Mass Timber as a Productivity Play

Mass timber sits in an interesting position on the industrialized construction spectrum. CLT and glulam panels are fabricated off-site to project-specific dimensions, shipped, and erected with cranes. The structural erection is significantly faster than conventional systems, WoodWorks data shows 20 to 30 percent faster for mid-rise multifamily compared to cast-in-place concrete.

But mass timber's productivity advantage is only realized when the project team plans the entire construction sequence around the material system. I've written extensively about this in Mass Timber Risk Strategy and Mass Timber and Duration Risk.

The erection goes fast. The enclosure has to follow fast because timber can't sit in weather. The MEP coordination has to be resolved during design because you can't core through CLT panels after the fact without compromising structural capacity. When teams get this right, mass timber delivers genuine schedule compression. When they don't, the speed advantage evaporates in coordination failures.

Evolve Development Group approaches mass timber as a construction sequencing and procurement strategy challenge, not just a material selection.

Automation and the Next Generation

The current generation of industrialized construction relies on factory fabrication of components that are assembled on site by human crews.
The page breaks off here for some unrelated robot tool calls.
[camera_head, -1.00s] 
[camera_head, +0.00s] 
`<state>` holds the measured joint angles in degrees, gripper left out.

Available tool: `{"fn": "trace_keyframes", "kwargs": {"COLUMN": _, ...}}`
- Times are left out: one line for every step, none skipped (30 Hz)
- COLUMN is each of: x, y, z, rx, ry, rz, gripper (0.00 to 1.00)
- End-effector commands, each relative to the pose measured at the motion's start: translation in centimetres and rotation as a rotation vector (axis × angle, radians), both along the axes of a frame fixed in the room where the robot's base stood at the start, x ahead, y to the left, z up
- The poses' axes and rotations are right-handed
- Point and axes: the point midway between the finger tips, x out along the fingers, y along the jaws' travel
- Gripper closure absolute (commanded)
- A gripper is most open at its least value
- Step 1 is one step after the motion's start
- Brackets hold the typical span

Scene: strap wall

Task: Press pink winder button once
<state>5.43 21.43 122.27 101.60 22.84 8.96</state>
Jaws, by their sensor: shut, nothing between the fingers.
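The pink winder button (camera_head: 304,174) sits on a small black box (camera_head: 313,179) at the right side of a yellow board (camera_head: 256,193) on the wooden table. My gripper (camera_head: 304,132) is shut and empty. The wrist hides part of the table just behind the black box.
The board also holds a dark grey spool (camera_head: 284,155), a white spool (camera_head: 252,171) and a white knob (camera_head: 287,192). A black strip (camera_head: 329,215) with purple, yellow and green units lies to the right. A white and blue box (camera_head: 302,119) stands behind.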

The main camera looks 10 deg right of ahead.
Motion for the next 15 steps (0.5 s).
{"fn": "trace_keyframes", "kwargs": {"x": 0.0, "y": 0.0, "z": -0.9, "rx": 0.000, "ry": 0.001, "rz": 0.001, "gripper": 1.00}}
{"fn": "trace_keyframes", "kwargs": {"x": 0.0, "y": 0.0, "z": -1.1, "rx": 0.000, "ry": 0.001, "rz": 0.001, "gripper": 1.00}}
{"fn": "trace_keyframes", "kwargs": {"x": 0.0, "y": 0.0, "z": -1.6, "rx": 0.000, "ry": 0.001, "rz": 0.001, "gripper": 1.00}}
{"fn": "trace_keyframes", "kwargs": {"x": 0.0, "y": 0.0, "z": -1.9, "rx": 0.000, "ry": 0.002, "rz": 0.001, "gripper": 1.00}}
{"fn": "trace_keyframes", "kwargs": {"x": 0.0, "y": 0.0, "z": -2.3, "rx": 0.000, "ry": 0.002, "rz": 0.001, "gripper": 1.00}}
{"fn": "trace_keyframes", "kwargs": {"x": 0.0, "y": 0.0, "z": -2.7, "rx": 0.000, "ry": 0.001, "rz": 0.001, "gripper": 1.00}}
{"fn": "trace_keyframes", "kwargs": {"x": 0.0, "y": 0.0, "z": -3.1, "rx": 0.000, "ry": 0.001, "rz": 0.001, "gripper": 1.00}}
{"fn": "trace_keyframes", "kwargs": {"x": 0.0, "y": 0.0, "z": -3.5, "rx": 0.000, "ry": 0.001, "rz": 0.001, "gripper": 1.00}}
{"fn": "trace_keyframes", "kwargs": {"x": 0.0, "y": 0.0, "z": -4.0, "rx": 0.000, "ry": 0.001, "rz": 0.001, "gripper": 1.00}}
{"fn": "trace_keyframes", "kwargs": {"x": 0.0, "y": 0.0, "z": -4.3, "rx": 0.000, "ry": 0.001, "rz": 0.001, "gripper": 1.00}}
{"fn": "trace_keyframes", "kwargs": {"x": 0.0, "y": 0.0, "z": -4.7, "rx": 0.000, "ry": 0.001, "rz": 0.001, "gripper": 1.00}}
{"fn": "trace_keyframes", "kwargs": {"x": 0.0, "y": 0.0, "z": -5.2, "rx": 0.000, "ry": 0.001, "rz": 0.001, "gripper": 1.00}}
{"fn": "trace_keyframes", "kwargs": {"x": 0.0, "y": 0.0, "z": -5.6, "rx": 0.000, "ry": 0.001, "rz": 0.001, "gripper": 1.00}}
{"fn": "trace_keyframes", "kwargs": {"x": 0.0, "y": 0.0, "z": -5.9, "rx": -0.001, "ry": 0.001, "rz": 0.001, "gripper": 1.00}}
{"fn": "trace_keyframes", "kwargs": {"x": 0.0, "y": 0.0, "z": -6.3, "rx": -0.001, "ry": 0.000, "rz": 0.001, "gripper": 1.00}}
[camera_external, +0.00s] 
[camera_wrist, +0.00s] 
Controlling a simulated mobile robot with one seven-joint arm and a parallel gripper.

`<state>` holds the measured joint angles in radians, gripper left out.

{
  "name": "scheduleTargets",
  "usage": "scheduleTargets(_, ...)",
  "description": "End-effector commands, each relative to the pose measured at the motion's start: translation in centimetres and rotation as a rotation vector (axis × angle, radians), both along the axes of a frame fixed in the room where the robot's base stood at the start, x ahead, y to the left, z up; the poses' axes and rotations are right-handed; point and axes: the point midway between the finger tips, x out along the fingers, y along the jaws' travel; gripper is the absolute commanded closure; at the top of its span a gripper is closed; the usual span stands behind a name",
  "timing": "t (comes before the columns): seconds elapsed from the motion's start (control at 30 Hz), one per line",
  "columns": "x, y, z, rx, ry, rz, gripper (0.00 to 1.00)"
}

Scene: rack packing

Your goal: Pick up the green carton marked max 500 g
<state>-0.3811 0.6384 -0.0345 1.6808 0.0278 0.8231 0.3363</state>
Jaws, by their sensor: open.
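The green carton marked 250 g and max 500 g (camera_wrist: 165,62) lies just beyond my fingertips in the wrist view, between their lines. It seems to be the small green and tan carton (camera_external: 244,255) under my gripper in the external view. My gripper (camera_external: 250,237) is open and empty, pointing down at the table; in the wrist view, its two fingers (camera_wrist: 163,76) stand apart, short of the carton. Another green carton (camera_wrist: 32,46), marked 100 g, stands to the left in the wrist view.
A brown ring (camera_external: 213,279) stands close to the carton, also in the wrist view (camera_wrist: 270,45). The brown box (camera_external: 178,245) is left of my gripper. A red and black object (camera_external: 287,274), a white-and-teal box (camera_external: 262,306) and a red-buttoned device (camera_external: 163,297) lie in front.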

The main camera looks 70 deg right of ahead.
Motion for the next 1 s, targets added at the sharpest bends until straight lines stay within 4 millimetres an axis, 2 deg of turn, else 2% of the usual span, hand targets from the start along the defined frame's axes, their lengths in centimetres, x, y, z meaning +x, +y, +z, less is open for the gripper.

The next generation will integrate automation, robotics, and AI more deeply into both fabrication and assembly.

CNC fabrication of mass timber panels is already standard. Robotic assembly of wall and floor cassettes is emerging. Automated quality inspection using computer vision can catch defects that human inspectors miss. AI-optimized cutting patterns reduce material waste. And digital twin models allow real-time coordination between factory production and site assembly.

These technologies aren't hypothetical. They exist. But they haven't scaled to the point where they've meaningfully bent the industry's productivity curve. The capital investment required is significant. The regulatory framework in most jurisdictions was designed around conventional construction methods. And the fragmented subcontractor model makes technology adoption harder because innovation has to be adopted across dozens of independent companies for any single project.
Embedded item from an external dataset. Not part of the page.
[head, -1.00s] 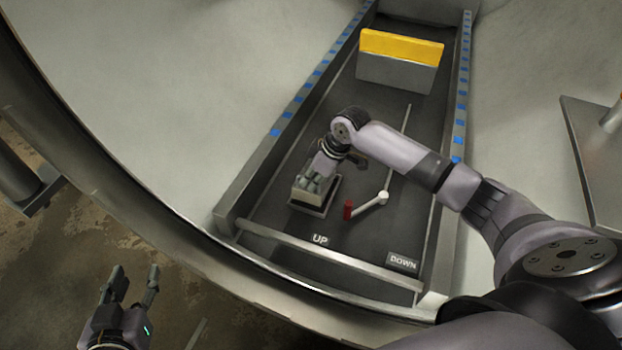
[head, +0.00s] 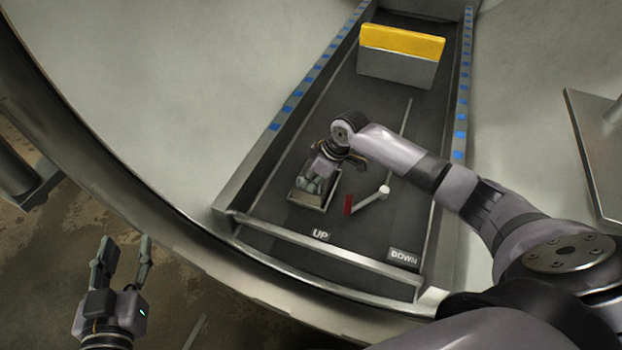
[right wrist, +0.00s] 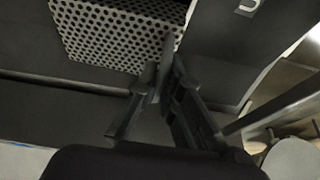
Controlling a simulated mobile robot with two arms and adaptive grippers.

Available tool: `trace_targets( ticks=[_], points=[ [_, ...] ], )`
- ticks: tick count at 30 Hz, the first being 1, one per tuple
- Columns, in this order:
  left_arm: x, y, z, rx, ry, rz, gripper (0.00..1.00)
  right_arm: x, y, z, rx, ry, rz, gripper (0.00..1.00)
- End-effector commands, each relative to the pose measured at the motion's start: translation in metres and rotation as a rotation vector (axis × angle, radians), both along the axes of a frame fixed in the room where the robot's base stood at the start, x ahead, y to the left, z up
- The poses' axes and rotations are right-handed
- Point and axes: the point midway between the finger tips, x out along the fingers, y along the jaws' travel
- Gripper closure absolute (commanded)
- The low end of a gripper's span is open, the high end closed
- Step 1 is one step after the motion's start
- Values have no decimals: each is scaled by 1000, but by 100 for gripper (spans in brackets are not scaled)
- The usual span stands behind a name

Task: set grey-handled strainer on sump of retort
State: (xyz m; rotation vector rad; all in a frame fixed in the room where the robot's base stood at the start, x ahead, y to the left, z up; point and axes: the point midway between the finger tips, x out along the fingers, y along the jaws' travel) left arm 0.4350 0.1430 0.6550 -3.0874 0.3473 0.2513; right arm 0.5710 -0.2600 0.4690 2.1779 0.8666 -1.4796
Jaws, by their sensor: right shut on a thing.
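The strainer is a perforated metal piece and shows in the right wrist view (right wrist: 115,30), just beyond my right gripper's fingers. My right gripper (head: 311,185) is shut on the strainer's grey handle, which the fingers mostly hide. The sump is a small rectangular opening with a pale metal rim (head: 325,207) in the dark floor of the retort's channel. My right gripper is over it, and the strainer sits low within or at the rim; I cannot tell whether it is fully seated. My left gripper (head: 122,252) is open and empty, outside the retort at the lower left.
UP (head: 320,235) and DOWN (head: 403,257) labels lie in front. A yellow-topped grey block (head: 400,58) stands farther back. Raised side rails (head: 285,140) and a front bar (head: 320,252) bound the channel.

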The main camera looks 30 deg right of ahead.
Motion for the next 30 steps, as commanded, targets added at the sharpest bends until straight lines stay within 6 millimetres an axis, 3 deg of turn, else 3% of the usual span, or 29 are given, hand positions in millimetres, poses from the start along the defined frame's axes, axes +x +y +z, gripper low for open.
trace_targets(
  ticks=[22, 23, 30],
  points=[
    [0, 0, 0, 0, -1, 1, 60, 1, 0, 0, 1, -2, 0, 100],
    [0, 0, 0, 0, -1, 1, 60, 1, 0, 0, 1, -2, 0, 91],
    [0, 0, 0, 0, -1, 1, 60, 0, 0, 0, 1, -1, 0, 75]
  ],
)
The developers and builders who figure out how to integrate automation into repeatable production systems will have a structural cost advantage that conventional builders can't match. That's the opportunity. And it's why I think about construction productivity as a capital allocation question, not just a technology question.
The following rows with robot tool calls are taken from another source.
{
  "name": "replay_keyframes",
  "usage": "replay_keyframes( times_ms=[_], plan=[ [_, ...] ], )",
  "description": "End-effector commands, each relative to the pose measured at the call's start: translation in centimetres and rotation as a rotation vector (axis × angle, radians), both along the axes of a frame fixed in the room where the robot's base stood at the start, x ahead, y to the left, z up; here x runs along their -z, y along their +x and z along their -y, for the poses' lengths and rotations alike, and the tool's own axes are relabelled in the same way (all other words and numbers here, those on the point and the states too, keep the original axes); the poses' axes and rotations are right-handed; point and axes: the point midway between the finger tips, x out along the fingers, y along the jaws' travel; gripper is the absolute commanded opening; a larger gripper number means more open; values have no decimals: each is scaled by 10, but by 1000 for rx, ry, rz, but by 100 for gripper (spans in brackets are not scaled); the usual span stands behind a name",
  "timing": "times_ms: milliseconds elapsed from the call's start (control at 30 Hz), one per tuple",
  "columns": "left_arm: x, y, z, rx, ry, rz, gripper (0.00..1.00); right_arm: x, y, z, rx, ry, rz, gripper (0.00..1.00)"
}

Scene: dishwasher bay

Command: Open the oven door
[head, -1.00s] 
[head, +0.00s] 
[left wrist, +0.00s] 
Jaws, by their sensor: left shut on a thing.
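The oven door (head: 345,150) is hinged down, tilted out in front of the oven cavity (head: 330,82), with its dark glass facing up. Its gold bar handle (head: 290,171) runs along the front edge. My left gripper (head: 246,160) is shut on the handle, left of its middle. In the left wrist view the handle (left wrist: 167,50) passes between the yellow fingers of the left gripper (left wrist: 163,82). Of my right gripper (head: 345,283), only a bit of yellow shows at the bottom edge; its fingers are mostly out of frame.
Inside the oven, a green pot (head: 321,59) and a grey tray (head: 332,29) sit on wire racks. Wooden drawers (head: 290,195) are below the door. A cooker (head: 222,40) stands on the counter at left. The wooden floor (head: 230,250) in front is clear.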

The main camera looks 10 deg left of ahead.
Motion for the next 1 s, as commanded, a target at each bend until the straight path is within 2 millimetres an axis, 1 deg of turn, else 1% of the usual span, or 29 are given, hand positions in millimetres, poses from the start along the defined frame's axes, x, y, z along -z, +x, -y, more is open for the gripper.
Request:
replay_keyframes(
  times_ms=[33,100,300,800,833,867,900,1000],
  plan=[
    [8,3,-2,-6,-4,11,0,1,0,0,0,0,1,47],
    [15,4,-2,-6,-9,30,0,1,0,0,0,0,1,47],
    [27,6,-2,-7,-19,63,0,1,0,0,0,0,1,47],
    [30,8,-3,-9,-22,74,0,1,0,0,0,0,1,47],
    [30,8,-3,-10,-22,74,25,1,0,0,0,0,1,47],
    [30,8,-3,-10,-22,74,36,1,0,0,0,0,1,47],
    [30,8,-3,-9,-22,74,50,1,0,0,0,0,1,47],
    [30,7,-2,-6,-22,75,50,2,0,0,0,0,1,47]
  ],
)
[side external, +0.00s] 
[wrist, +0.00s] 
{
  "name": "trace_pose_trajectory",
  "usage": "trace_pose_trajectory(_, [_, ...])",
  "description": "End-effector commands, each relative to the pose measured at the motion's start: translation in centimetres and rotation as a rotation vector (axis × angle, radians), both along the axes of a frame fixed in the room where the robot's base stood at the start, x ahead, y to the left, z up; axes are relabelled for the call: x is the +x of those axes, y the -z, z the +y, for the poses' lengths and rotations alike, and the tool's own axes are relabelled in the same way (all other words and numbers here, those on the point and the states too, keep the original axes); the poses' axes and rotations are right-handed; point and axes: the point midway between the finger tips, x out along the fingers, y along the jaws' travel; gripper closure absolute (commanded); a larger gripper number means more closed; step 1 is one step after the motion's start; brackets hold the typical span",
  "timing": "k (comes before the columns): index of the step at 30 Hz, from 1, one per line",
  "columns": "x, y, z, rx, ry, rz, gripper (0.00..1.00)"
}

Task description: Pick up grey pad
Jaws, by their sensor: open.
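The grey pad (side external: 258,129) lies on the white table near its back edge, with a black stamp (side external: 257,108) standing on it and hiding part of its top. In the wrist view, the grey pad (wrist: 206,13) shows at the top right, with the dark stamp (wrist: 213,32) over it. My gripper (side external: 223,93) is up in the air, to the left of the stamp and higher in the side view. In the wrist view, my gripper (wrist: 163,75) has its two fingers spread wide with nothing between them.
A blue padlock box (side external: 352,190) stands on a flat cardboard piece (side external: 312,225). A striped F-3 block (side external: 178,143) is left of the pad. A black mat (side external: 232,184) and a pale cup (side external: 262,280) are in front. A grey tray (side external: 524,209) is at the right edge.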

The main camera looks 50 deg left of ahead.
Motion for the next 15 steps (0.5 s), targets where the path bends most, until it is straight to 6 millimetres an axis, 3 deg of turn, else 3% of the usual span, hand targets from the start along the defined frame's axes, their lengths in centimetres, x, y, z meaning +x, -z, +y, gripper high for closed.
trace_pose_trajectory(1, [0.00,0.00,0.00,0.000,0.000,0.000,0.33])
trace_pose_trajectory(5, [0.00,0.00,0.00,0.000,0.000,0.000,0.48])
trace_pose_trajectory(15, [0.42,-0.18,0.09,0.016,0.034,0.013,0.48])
What Developers Can Do Now

You don't have to wait for robotic construction crews to improve productivity on your projects. There are practical steps that apply today.

Design for construction, not just for aesthetics. Integrate constructability review into the design process from schematic. Understand what the available labor force can actually build before you finalize details that require skills or precision the market doesn't have.

Engage manufacturers early. Whether you're using mass timber, precast concrete, or panelized wall systems, engage the fabricator during design rather than after. Let manufacturing constraints inform design decisions rather than discovering conflicts during shop drawings.

Plan the sequence before you finalize the design. The construction sequence should drive the design schedule, not the other way around. I've learned this from projects where the reverse approach cost months and significant budget.

Standardize where you can. Even on custom projects, there are opportunities for repetition: typical floor plans, standard connection details, repeatable enclosure assemblies. Every element that can be repeated is an element that benefits from factory production efficiency.

Measure and improve. Track productivity metrics across projects. Labor hours per unit. Schedule variance against plan. Cost per square foot by scope. If you're not measuring, you can't improve. And construction is an industry that rarely measures its own performance.

At Evolve Development Group, these principles are embedded in how we approach development sequencing, construction management, and high-performance building delivery. And Evolve examines the strategic implications of construction productivity in Why Construction Productivity Matters.

Productivity Is the Ceiling

Zoning determines what can be built. Capital determines whether it gets financed. Construction productivity determines whether it gets built. Period.

Until the construction industry figures out how to produce buildings more efficiently, housing costs will continue to rise, housing supply will continue to fall short, and development economics will continue to squeeze. Policy reform and capital reform are necessary but insufficient. The physical ability to build at scale is the binding constraint.

I frame the broader housing challenge in Housing Shortage as a Systems Failure. And the capital allocation framework that governs how developers evaluate these trade-offs is examined in Capital Discipline in Real Estate Development.

The developers who solve construction productivity won't just build more housing. They'll build it at costs and timelines that change the economics of the entire industry. That's the prize. And it's worth the effort.

Related Research

TysonDirksen.com

Evolve Development Group

Durata Advisory

Frequently Asked Questions

What is construction productivity? Construction productivity measures how efficiently labor, materials, and equipment are used to produce buildings. It's typically expressed as output per worker or output per labor hour. By this measure, construction has declined significantly while nearly every other industry has improved.

Why does construction productivity matter for housing? Because it determines the physical ceiling on how much housing can be built. Even when zoning allows development and capital is available, if the construction industry can't build efficiently enough, supply can't respond to demand. Construction productivity is the binding constraint on housing production.

What is industrialized construction? A spectrum of approaches that move construction from site-based craft production to factory-based systems production. This includes prefabricated components, panelized wall and floor systems, mass timber, and volumetric modular construction. Each approach trades design flexibility for production efficiency and schedule compression.

How does mass timber relate to construction productivity? Mass timber panels are fabricated off-site and erected faster than conventional structural systems. When properly sequenced, mass timber can compress construction timelines by 20 to 30 percent for mid-rise buildings. But the productivity advantage is only realized when the entire project team plans the construction sequence around the material system.

What can developers do to improve construction productivity? Design for constructability from the start. Engage manufacturers during design. Plan the construction sequence before finalizing the design. Standardize repeatable elements. Measure productivity metrics across projects. And evaluate construction system selection as a capital allocation decision, not just a design decision.